-- start of SOURCE DATA --
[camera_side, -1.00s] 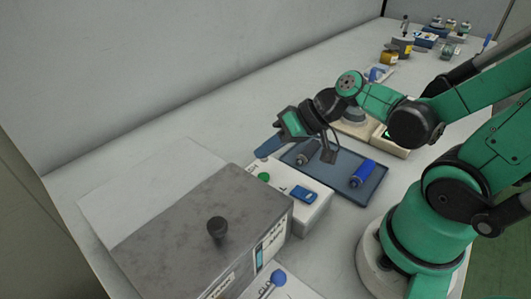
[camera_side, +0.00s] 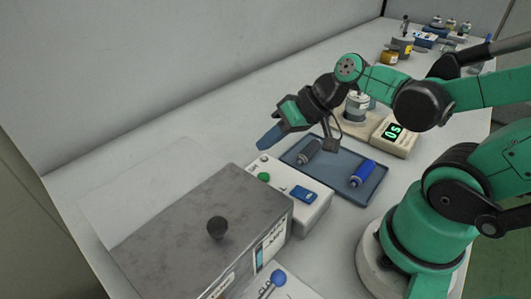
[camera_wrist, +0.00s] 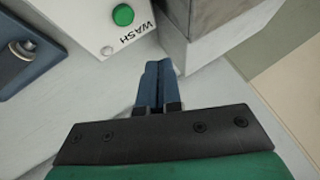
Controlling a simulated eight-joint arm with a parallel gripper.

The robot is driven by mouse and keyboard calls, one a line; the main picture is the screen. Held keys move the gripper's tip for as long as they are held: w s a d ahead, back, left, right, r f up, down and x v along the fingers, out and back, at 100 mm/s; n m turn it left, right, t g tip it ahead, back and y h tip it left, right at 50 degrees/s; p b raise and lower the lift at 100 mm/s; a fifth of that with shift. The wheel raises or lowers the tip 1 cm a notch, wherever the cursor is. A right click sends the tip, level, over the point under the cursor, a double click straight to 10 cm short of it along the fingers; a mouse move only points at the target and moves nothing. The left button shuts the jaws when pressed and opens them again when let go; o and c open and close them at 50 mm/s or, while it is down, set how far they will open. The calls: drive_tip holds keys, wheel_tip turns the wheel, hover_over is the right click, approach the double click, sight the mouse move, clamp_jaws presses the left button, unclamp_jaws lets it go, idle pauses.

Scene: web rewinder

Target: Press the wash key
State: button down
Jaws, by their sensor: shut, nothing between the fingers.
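The wash key is a round green button (camera_side: 264,177) on a white control box (camera_side: 312,211), close to the grey metal housing. In the wrist view the green button (camera_wrist: 123,14) sits at the top, with the printed word WASH beside it. My gripper (camera_side: 264,144) has blue fingers, shut and empty. It is in the air on the wall side of the box in the side view. In the wrist view my fingertips (camera_wrist: 158,66) show below and to the right of the button, apart from it.
A large grey metal housing (camera_side: 180,235) with a black knob (camera_side: 217,227) stands beside the box. A beige device with a green display (camera_side: 394,132) stands behind.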

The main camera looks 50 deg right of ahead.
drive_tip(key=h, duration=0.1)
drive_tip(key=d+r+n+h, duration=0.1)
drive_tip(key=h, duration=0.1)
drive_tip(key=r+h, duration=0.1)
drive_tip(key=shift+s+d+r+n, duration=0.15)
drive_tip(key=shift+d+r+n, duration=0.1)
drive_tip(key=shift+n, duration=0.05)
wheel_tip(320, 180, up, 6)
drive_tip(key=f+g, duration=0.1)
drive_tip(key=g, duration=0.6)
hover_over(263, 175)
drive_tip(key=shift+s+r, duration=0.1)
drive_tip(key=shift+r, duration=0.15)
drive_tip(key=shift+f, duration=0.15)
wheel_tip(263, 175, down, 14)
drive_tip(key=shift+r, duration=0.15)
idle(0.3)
-- end of SOURCE DATA --
[PROMPT]:
Do not include the images; transcribe the rest of the listing exactly.

[OUTPUT OF THE TASK]:
[camera_side, -1.00s] 
[camera_side, +0.00s] 
[camera_wrist, +0.00s] 
Controlling a simulated eight-joint arm with a parallel gripper.

The robot is driven by mouse and keyboard calls, one a line; the main picture is the screen. Held keys move the gripper's tip for as long as they are held: w s a d ahead, back, left, right, r f up, down and x v along the fingers, out and back, at 100 mm/s; n m turn it left, right, t g tip it ahead, back and y h tip it left, right at 50 degrees/s; p b raise and lower the lift at 100 mm/s; a fifth of that with shift. The wheel raises or lowers the tip 1 cm a notch, wherever the cursor is. A right click sends the tip, level, over the point under the cursor, a double click straight to 10 cm short of it along the fingers; a mouse move only points at the target and moves nothing. The left button shuts the jaws when pressed and opens them again when let go; o and c open and close them at 50 mm/s or, while it is down, set how far they will open. The calls: drive_tip holds keys, wheel_tip turns the wheel, hover_over is the right click, approach the double click, sight the mouse move, clamp_jaws presses the left button, unclamp_jaws lets it go, idle pauses.

Scene: web rewinder

Target: Press the wash key
State: button down
Jaws, by their sensor: shut, nothing between the fingers.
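The wash key is a round green button (camera_side: 264,177) on a white control box (camera_side: 312,211), close to the grey metal housing. In the wrist view the green button (camera_wrist: 123,14) sits at the top, with the printed word WASH beside it. My gripper (camera_side: 264,144) has blue fingers, shut and empty. It is in the air on the wall side of the box in the side view. In the wrist view my fingertips (camera_wrist: 158,66) show below and to the right of the button, apart from it.
A large grey metal housing (camera_side: 180,235) with a black knob (camera_side: 217,227) stands beside the box. A beige device with a green display (camera_side: 394,132) stands behind.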

The main camera looks 50 deg right of ahead.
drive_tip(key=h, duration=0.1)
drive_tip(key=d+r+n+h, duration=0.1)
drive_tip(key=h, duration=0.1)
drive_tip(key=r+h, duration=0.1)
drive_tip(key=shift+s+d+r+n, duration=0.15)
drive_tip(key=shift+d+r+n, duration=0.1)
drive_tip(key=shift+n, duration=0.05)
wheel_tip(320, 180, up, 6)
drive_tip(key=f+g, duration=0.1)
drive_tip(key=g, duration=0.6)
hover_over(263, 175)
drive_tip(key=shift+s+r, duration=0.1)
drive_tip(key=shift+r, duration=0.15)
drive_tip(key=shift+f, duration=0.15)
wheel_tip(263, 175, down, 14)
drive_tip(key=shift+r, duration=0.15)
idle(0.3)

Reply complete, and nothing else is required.